Written exercise
Write the data out again exactly, with no pictures.

Given material
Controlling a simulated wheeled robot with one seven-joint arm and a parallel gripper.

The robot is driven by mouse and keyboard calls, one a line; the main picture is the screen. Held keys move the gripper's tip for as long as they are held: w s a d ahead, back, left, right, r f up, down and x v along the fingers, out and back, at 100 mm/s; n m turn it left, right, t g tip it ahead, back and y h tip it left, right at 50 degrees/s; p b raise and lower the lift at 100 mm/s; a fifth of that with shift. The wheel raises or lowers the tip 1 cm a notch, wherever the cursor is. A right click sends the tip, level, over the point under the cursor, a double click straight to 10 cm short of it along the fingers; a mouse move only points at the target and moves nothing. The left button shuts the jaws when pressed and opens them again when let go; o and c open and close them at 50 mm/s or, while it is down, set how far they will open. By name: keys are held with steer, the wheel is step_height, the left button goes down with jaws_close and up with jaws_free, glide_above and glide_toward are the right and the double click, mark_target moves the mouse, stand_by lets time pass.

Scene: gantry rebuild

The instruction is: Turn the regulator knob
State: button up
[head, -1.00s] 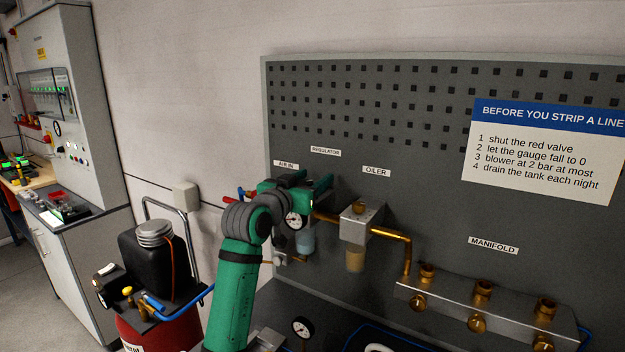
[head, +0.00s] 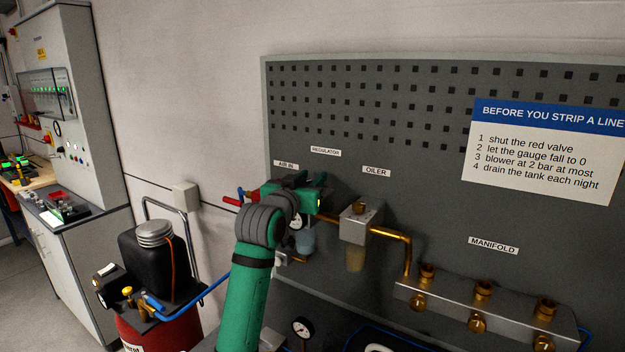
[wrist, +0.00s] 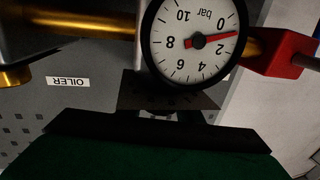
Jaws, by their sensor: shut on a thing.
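My gripper (head: 303,188) is at the regulator, below the REGULATOR label (head: 326,151), and shut on the regulator knob. The knob itself is hidden behind the jaws and wrist in the head view, and I cannot make it out clearly in the wrist view. The regulator's round white gauge (wrist: 180,62) shows upside down in the wrist view, its red needle between 0 and 2 bar. In the head view the gauge is partly covered by my wrist. A bluish bowl (head: 306,240) hangs below the regulator.
The oiler (head: 360,222) stands close to the right of my gripper, joined by brass pipe (head: 392,234). The red valve handle (head: 232,201) is just left. The manifold (head: 455,308) is lower right. A red tank with a black canister (head: 150,258) stands lower left.

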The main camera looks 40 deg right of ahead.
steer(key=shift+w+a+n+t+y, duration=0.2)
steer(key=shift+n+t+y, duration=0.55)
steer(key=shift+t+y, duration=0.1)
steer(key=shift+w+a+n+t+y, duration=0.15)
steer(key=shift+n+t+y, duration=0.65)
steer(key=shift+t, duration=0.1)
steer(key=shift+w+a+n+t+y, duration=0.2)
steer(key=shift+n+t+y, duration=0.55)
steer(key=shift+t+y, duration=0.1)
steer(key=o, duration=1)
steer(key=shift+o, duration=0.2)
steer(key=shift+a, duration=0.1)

The solution
Controlling a simulated wheeled robot with one seven-joint arm and a parallel gripper.

The robot is driven by mouse and keyboard calls, one a line; the main picture is the screen. Held keys move the gripper's tip for as long as they are held: w s a d ahead, back, left, right, r f up, down and x v along the fingers, out and back, at 100 mm/s; n m turn it left, right, t g tip it ahead, back and y h tip it left, right at 50 degrees/s; p b raise and lower the lift at 100 mm/s; a fifth of that with shift. The wheel raises or lowers the tip 1 cm a notch, wherever the cursor is. A right click sends the tip, level, over the point under the cursor, a double click straight to 10 cm short of it along the fingers; a mouse move only points at the target and moves nothing. The left button shuts the jaws when pressed and opens them again when let go; o and c open and close them at 50 mm/s or, while it is down, set how far they will open. By name: keys are held with steer, the wheel is step_height, the left button goes down with jaws_close and up with jaws_free, glide_above and glide_toward are the right and the double click, mark_target moves the mouse, stand_by lets time pass.

Scene: gantry rebuild

The instruction is: Turn the regulator knob
State: button up
[head, -1.00s] 
[head, +0.00s] 
[wrist, +0.00s] 
Jaws, by their sensor: shut on a thing.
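My gripper (head: 303,188) is at the regulator, below the REGULATOR label (head: 326,151), and shut on the regulator knob. The knob itself is hidden behind the jaws and wrist in the head view, and I cannot make it out clearly in the wrist view. The regulator's round white gauge (wrist: 180,62) shows upside down in the wrist view, its red needle between 0 and 2 bar. In the head view the gauge is partly covered by my wrist. A bluish bowl (head: 306,240) hangs below the regulator.
The oiler (head: 360,222) stands close to the right of my gripper, joined by brass pipe (head: 392,234). The red valve handle (head: 232,201) is just left. The manifold (head: 455,308) is lower right. A red tank with a black canister (head: 150,258) stands lower left.

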The main camera looks 40 deg right of ahead.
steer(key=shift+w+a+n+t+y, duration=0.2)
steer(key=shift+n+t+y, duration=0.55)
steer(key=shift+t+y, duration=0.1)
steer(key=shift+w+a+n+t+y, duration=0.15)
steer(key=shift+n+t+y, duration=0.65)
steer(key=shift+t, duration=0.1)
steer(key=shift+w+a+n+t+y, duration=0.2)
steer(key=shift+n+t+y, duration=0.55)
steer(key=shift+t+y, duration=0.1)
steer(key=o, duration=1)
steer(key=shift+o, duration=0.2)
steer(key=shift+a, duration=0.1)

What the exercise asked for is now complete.